- _Written exercise_
Give again, word for word, only the lines from the one containing "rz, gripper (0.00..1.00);" through the final line.

◇ ◇ ◇ ◇ ◇

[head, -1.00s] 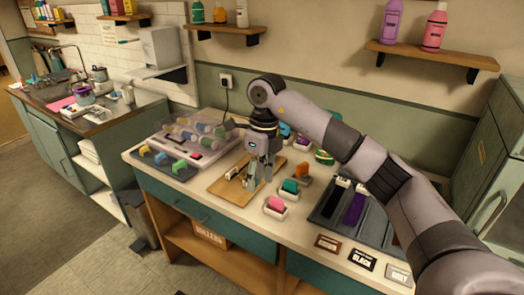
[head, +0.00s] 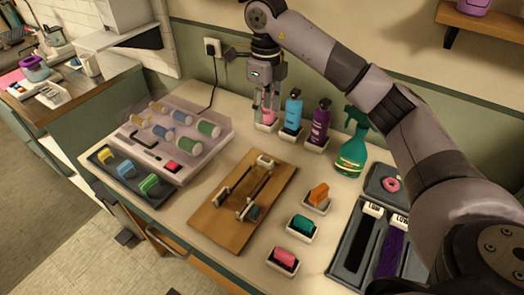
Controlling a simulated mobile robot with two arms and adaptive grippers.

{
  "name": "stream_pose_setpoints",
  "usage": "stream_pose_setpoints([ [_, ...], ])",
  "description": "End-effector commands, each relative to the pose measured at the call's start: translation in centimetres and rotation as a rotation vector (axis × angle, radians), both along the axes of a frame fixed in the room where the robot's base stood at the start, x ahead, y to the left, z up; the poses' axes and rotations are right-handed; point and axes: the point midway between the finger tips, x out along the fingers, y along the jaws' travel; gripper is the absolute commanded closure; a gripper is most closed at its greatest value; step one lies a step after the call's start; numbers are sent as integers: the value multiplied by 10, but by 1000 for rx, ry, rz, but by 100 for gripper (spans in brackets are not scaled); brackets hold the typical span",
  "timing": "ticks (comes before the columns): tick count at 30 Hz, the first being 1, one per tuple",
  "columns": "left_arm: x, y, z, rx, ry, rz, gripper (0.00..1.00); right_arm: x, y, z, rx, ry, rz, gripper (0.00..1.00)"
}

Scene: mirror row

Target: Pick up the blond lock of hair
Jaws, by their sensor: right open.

◇ ◇ ◇ ◇ ◇

- _Task answer_
  "columns": "left_arm: x, y, z, rx, ry, rz, gripper (0.00..1.00); right_arm: x, y, z, rx, ry, rz, gripper (0.00..1.00)"
}

Scene: mirror row

Target: Pick up the blond lock of hair
Jaws, by their sensor: right open.

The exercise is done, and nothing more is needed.